FCA US LLC today reported sales of 214,294 vehicles in May 2018, an 11 percent increase compared with sales of 193,040 vehicles in May 2017.
U.S. retail sales for the month rose 10 percent to 167,785, making it the highest month of retail sales since July 2005 when 219,045 vehicles were sold. It was also the best May since 2004. Retail sales accounted for 78 percent of total sales. Fleet sales accounted for 22 percent of total sales, a slight uptick from 21 percent for May 2017.
Jeep® Brand
Jeep brand total sales rose 29 percent to 97,287 vehicles, making it the best May in the company’s history. Driving the brand was the Jeep Wrangler as total sales rose 26 percent to 25,102 vehicles. The results marked the best May ever. Meanwhile, Jeep Compass total sales rose to 17,327 vehicles, making it the best month of sales ever.
Ram Truck Brand
Ram Truck brand total sales rose 2 percent to 51,884 vehicles compared with the previous year. Ram Light Duty retail sales rose 18 percent in May to 27,011 vehicles.
Chrysler Brand
Chrysler brand total sales declined 18 percent in May to 14,724 vehicles compared with the same month a year ago.
Dodge Brand
Dodge brand total sales rose 4 percent to 46,581. The Dodge Journey notched a new May record as monthly sales increased 37 percent to 10,966 vehicles.
FIAT Brand
Sales of Fiat declined 46 percent to 1,441 vehicles.
Alfa Romeo Brand
Alfa Romeo brand sales of 2,377 vehicles were up significantly compared with the same month a year ago. Giulia led the brand with 1,175 sales, followed by Stelvio at 1,183 sales.

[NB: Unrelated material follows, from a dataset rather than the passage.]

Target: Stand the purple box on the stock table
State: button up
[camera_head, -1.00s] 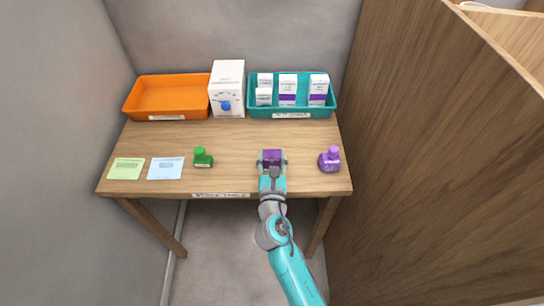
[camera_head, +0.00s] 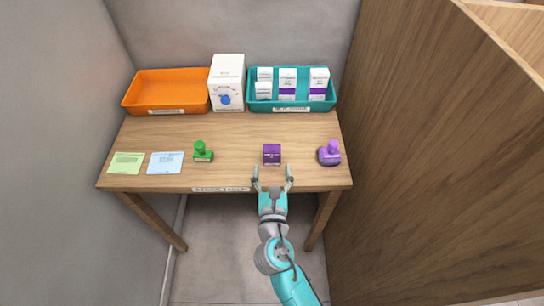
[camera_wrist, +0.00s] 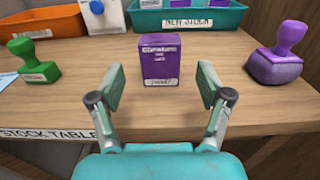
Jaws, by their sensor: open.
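The purple box (camera_head: 272,154) stands upright on the stock table (camera_head: 230,133), near its front edge, between the green stamp and the purple stamp. In the wrist view the purple box (camera_wrist: 160,58) shows its labelled front face. My gripper (camera_head: 272,174) is open and empty just in front of the box, at the table's front edge. In the wrist view the fingers of my gripper (camera_wrist: 160,88) are spread wide, one to each side and short of the box, with a gap to it. A "stock table" label (camera_wrist: 48,134) is on the table's front edge.
A green stamp (camera_head: 203,151) stands left of the box and a purple stamp (camera_head: 330,153) right. Paper cards (camera_head: 165,163) lie at the left. An orange tray (camera_head: 135,106), a white dispenser box (camera_head: 227,83) and a teal tray with cartons (camera_head: 262,107) line the back. A wooden partition (camera_head: 420,150) stands at right.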

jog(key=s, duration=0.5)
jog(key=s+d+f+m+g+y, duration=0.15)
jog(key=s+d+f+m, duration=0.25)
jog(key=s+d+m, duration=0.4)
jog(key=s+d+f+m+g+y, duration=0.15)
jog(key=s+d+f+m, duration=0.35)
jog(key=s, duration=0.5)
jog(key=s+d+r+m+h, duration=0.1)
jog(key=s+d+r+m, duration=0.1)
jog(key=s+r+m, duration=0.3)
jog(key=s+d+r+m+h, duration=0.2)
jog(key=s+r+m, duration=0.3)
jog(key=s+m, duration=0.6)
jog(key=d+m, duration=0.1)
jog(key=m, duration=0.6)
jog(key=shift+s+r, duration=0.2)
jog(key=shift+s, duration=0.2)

Method of Determining FCA US LLC’s Monthly Sales. FCA US’s reported vehicle sales represent unit sales of vehicles to retail customers, deliveries of vehicles to fleet customers and to others such as FCA US’s employees and retirees as well as vehicles used for marketing. Most of these reported sales reflect retail sales made by dealers out of their own inventory of vehicles previously purchased by them from FCA US. Reported vehicle units sales do not correspond to FCA US’s reported revenues, which are based on FCA US’s sale and delivery of vehicles, and typically recognized upon shipment to the dealer or end customer. As announced on July 26, 2016, FCA US has modified its methodology for monthly sales reporting as follows:
- Sales to retail customers by dealers in the U.S. are derived from the New Vehicle Delivery Report (“NVDR”) system and are determined as the sum of (A) all sales recorded by dealers during the month net of all unwound transactions recorded to the end of that month (whether the original sale was recorded in the current month or any prior month); plus (B) all sales of vehicles during that month attributable to past unwinds that had previously been reversed in determining monthly sales (in the current or prior months).

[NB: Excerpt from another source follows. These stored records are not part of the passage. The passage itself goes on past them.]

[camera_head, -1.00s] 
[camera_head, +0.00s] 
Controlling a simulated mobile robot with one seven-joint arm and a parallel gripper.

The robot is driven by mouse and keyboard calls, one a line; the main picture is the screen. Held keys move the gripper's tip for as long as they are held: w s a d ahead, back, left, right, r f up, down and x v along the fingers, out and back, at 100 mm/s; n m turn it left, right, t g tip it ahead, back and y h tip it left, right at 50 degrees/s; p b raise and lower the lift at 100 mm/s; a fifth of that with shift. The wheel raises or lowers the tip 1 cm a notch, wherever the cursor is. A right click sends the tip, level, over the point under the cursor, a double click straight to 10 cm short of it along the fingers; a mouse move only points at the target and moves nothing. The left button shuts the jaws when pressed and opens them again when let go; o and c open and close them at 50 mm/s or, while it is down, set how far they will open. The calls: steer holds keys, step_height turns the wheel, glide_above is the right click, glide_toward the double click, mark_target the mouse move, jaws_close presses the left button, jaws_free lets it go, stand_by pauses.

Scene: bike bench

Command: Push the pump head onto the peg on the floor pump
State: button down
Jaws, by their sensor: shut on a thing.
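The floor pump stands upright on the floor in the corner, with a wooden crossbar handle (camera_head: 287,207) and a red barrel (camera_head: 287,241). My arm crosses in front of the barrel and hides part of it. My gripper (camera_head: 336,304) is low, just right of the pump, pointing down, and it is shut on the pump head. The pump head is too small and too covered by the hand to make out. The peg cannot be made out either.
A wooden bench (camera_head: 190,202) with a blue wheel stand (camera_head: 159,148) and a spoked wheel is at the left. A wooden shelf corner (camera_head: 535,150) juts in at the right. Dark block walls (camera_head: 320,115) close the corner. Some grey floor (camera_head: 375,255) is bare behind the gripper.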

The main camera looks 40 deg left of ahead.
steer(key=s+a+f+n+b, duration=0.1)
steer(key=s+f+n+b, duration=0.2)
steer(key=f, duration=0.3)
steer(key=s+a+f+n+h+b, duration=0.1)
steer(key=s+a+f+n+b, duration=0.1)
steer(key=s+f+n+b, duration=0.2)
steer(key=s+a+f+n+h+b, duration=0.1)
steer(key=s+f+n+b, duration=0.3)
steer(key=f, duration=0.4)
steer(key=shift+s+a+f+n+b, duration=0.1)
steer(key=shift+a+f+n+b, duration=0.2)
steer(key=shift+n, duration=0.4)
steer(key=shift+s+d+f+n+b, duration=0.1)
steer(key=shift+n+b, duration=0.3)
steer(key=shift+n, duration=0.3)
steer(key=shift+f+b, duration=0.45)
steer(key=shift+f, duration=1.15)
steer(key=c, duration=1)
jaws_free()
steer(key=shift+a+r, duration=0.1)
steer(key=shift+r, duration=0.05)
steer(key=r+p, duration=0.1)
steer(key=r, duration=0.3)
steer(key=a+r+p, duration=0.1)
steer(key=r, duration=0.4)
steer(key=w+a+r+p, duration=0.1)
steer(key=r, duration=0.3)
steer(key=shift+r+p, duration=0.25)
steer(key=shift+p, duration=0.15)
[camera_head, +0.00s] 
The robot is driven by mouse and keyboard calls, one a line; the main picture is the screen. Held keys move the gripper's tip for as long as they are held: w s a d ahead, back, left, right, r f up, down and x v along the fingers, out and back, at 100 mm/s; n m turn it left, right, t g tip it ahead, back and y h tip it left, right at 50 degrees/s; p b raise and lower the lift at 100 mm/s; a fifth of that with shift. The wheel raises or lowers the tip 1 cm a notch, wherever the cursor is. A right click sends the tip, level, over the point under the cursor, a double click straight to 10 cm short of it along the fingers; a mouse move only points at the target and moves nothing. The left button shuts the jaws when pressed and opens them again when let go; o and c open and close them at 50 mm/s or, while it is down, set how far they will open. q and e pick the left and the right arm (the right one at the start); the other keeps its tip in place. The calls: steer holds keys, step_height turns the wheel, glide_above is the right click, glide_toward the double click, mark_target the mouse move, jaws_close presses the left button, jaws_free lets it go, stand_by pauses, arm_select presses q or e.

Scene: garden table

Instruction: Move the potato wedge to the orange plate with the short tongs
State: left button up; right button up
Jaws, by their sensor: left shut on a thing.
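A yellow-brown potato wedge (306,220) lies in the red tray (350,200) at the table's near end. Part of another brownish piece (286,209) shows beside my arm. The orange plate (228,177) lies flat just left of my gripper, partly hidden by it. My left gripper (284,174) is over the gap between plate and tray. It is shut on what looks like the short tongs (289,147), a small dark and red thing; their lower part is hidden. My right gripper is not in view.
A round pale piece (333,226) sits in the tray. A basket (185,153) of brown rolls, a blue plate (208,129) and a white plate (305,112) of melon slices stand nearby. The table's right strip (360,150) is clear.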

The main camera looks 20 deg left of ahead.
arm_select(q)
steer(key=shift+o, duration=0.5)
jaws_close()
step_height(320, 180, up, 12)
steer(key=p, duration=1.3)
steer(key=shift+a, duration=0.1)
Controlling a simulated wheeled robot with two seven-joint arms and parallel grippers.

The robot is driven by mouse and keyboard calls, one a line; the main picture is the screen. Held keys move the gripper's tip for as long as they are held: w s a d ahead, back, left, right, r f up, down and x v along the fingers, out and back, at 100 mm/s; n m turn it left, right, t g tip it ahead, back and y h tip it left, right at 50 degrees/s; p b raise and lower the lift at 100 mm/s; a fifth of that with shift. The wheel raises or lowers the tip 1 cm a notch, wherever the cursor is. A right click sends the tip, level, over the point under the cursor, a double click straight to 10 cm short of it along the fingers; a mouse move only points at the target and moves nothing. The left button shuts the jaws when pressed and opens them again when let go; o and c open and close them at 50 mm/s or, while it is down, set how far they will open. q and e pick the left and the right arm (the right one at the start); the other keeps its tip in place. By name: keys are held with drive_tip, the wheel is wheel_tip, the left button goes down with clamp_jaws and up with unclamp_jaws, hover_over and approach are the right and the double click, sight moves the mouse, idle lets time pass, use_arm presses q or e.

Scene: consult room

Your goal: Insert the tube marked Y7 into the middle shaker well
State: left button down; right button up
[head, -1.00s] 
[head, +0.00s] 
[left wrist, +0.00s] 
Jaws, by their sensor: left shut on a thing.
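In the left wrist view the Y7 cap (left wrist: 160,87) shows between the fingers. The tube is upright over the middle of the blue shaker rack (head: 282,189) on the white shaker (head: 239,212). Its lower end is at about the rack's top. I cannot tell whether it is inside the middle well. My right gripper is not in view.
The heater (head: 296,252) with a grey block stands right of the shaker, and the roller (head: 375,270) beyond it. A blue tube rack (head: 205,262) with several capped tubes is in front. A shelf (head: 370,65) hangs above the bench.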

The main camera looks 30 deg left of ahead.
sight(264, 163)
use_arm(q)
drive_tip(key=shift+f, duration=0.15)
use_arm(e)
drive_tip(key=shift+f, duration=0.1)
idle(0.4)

- Fleet sales are recorded upon the shipment of the vehicle by FCA US to the customer or end user.
- Other retail sales are recorded either (A) when the sale is recorded in the NVDR system (for sales by dealers in Puerto Rico and limited sales made through distributors that submit NVDRs in the same manner as for sales by U.S. dealers) or (B) upon receipt of a similar delivery notification (for vehicles for which NVDRs are not entered such as vehicles for FCA employees).